--- Problem to work on ---
Transcribe the entries that follow exactly as they appear, minus pictures.

═════ Information supplied ═════

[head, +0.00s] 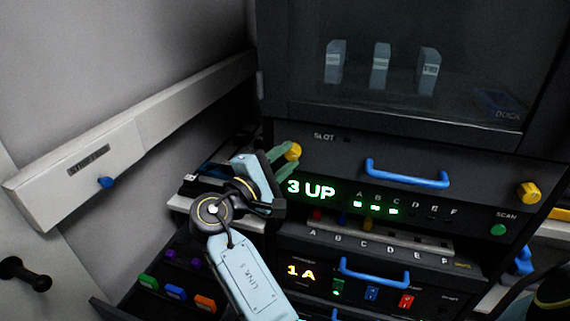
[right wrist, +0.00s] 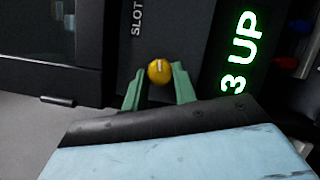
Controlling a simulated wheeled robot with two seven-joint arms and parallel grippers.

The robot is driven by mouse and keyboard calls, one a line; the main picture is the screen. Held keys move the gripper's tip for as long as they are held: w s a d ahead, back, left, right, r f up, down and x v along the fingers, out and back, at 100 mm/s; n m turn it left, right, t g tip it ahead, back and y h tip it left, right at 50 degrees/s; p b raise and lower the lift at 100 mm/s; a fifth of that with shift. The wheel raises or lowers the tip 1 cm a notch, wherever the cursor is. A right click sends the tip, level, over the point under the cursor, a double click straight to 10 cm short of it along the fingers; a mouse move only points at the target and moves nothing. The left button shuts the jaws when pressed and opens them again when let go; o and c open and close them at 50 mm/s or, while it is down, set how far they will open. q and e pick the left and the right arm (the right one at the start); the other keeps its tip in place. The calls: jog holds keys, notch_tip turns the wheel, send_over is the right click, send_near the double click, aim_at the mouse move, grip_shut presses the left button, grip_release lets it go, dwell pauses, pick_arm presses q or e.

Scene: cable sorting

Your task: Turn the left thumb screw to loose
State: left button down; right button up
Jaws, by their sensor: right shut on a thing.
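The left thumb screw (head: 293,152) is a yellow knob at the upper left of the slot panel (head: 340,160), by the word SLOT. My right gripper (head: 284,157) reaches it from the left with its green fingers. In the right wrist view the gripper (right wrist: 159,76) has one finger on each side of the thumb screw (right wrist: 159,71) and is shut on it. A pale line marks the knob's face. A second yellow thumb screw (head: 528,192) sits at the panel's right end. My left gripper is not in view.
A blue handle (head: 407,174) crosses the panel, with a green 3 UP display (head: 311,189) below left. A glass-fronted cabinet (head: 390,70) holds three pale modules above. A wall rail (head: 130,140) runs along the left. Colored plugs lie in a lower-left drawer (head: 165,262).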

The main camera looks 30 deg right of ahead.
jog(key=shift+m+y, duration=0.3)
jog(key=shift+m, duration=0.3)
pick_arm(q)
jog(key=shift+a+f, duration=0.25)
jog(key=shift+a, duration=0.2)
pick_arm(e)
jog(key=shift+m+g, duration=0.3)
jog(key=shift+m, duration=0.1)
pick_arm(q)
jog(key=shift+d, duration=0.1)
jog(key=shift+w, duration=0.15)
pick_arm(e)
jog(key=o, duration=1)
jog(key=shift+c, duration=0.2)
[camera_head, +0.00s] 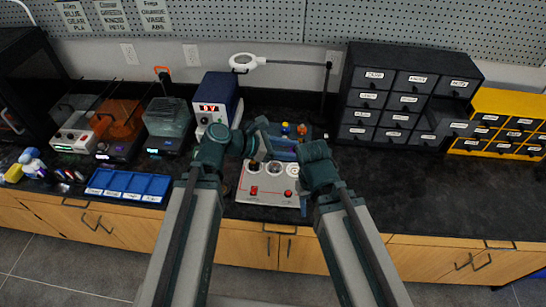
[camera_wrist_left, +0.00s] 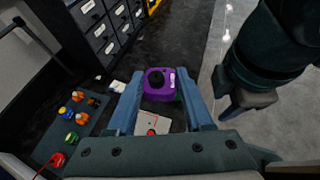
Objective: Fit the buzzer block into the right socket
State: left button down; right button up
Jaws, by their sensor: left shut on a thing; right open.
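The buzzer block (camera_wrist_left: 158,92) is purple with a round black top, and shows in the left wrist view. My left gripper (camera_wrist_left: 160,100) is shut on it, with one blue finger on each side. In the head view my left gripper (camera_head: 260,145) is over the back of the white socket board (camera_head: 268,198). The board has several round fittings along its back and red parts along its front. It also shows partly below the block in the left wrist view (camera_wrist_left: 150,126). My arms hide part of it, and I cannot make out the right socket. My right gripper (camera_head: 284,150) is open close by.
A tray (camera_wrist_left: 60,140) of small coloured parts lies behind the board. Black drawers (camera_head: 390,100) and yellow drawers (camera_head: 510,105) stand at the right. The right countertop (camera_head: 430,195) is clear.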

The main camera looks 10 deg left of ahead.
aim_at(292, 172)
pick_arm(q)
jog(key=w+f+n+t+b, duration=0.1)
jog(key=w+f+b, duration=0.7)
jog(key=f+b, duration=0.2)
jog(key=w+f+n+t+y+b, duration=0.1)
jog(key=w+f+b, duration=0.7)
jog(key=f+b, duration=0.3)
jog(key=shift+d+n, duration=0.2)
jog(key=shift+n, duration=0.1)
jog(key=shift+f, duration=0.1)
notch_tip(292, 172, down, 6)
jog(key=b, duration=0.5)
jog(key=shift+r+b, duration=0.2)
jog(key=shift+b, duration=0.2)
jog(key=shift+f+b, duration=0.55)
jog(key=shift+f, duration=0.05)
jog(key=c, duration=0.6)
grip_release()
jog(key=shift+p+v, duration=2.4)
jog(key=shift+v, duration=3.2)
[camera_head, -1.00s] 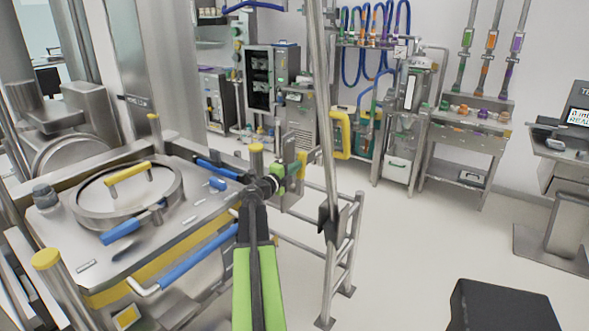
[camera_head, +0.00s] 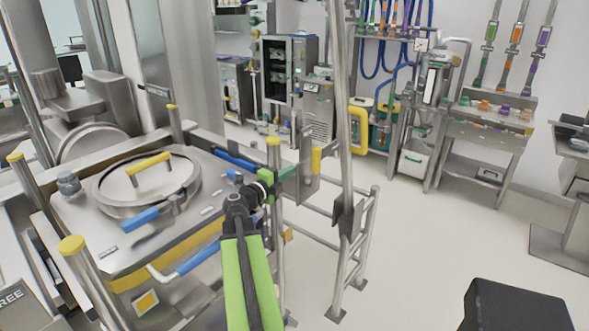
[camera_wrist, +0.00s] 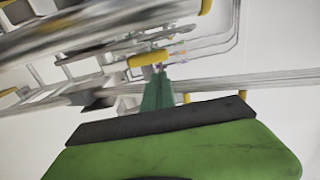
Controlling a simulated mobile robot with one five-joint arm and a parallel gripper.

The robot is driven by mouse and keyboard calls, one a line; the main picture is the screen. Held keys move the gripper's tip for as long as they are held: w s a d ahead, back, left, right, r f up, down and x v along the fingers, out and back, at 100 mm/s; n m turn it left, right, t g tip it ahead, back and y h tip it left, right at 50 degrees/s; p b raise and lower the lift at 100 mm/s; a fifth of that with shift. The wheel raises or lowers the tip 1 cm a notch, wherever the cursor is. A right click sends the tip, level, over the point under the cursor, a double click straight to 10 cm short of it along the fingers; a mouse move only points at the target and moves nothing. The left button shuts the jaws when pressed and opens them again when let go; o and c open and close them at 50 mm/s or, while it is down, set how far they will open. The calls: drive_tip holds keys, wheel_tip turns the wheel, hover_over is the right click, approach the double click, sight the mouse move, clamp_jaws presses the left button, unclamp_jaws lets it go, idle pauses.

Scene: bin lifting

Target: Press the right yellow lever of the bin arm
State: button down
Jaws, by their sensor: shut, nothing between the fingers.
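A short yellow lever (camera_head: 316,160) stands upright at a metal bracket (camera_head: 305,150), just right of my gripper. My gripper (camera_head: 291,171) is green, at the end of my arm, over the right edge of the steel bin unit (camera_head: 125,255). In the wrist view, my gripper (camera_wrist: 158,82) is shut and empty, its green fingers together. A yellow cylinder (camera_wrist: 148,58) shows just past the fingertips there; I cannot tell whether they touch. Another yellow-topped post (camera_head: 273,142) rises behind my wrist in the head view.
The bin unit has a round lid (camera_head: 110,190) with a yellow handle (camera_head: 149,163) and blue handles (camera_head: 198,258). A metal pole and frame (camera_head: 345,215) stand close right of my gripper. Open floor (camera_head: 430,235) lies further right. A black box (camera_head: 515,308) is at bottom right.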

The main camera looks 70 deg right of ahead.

═════

--- Response below ---
[head, +0.00s] 
[right wrist, +0.00s] 
Controlling a simulated wheeled robot with two seven-joint arms and parallel grippers.

The robot is driven by mouse and keyboard calls, one a line; the main picture is the screen. Held keys move the gripper's tip for as long as they are held: w s a d ahead, back, left, right, r f up, down and x v along the fingers, out and back, at 100 mm/s; n m turn it left, right, t g tip it ahead, back and y h tip it left, right at 50 degrees/s; p b raise and lower the lift at 100 mm/s; a fifth of that with shift. The wheel raises or lowers the tip 1 cm a notch, wherever the cursor is. A right click sends the tip, level, over the point under the cursor, a double click straight to 10 cm short of it along the fingers; a mouse move only points at the target and moves nothing. The left button shuts the jaws when pressed and opens them again when let go; o and c open and close them at 50 mm/s or, while it is down, set how far they will open. q and e pick the left and the right arm (the right one at the start); the other keeps its tip in place. The calls: jog holds keys, notch_tip turns the wheel, send_over is the right click, send_near the double click, aim_at the mouse move, grip_shut presses the left button, grip_release lets it go, dwell pauses, pick_arm presses q or e.

Scene: cable sorting

Your task: Turn the left thumb screw to loose
State: left button down; right button up
Jaws, by their sensor: right shut on a thing.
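The left thumb screw (head: 293,152) is a yellow knob at the upper left of the slot panel (head: 340,160), by the word SLOT. My right gripper (head: 284,157) reaches it from the left with its green fingers. In the right wrist view the gripper (right wrist: 159,76) has one finger on each side of the thumb screw (right wrist: 159,71) and is shut on it. A pale line marks the knob's face. A second yellow thumb screw (head: 528,192) sits at the panel's right end. My left gripper is not in view.
A blue handle (head: 407,174) crosses the panel, with a green 3 UP display (head: 311,189) below left. A glass-fronted cabinet (head: 390,70) holds three pale modules above. A wall rail (head: 130,140) runs along the left. Colored plugs lie in a lower-left drawer (head: 165,262).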

The main camera looks 30 deg right of ahead.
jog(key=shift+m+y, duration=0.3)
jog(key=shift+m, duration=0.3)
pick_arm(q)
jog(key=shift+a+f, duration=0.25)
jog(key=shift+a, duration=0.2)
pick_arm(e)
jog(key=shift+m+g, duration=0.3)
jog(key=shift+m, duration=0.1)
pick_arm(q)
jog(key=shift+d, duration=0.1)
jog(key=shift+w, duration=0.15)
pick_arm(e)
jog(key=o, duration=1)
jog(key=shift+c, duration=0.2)
[camera_head, +0.00s] 
[camera_wrist_left, +0.00s] 
Objective: Fit the buzzer block into the right socket
State: left button down; right button up
Jaws, by their sensor: left shut on a thing; right open.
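The buzzer block (camera_wrist_left: 158,92) is purple with a round black top, and shows in the left wrist view. My left gripper (camera_wrist_left: 160,100) is shut on it, with one blue finger on each side. In the head view my left gripper (camera_head: 260,145) is over the back of the white socket board (camera_head: 268,198). The board has several round fittings along its back and red parts along its front. It also shows partly below the block in the left wrist view (camera_wrist_left: 150,126). My arms hide part of it, and I cannot make out the right socket. My right gripper (camera_head: 284,150) is open close by.
A tray (camera_wrist_left: 60,140) of small coloured parts lies behind the board. Black drawers (camera_head: 390,100) and yellow drawers (camera_head: 510,105) stand at the right. The right countertop (camera_head: 430,195) is clear.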

The main camera looks 10 deg left of ahead.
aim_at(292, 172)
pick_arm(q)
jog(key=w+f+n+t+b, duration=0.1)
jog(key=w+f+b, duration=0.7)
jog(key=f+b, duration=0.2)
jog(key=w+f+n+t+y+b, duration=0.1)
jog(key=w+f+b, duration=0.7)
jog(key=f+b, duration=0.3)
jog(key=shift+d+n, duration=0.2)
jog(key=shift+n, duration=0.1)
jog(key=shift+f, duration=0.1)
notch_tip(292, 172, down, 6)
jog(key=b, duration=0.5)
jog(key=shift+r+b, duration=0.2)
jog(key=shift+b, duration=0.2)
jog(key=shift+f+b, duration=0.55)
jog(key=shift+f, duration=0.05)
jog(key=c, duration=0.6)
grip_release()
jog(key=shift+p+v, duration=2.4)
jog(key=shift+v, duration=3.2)
[camera_head, -1.00s] 
[camera_head, +0.00s] 
[camera_wrist, +0.00s] 
Controlling a simulated mobile robot with one five-joint arm and a parallel gripper.

The robot is driven by mouse and keyboard calls, one a line; the main picture is the screen. Held keys move the gripper's tip for as long as they are held: w s a d ahead, back, left, right, r f up, down and x v along the fingers, out and back, at 100 mm/s; n m turn it left, right, t g tip it ahead, back and y h tip it left, right at 50 degrees/s; p b raise and lower the lift at 100 mm/s; a fifth of that with shift. The wheel raises or lowers the tip 1 cm a notch, wherever the cursor is. A right click sends the tip, level, over the point under the cursor, a double click straight to 10 cm short of it along the fingers; a mouse move only points at the target and moves nothing. The left button shuts the jaws when pressed and opens them again when let go; o and c open and close them at 50 mm/s or, while it is down, set how far they will open. The calls: drive_tip holds keys, wheel_tip turns the wheel, hover_over is the right click, approach the double click, sight the mouse move, clamp_jaws presses the left button, unclamp_jaws lets it go, idle pauses.

Scene: bin lifting

Target: Press the right yellow lever of the bin arm
State: button down
Jaws, by their sensor: shut, nothing between the fingers.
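A short yellow lever (camera_head: 316,160) stands upright at a metal bracket (camera_head: 305,150), just right of my gripper. My gripper (camera_head: 291,171) is green, at the end of my arm, over the right edge of the steel bin unit (camera_head: 125,255). In the wrist view, my gripper (camera_wrist: 158,82) is shut and empty, its green fingers together. A yellow cylinder (camera_wrist: 148,58) shows just past the fingertips there; I cannot tell whether they touch. Another yellow-topped post (camera_head: 273,142) rises behind my wrist in the head view.
The bin unit has a round lid (camera_head: 110,190) with a yellow handle (camera_head: 149,163) and blue handles (camera_head: 198,258). A metal pole and frame (camera_head: 345,215) stand close right of my gripper. Open floor (camera_head: 430,235) lies further right. A black box (camera_head: 515,308) is at bottom right.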

The main camera looks 70 deg right of ahead.

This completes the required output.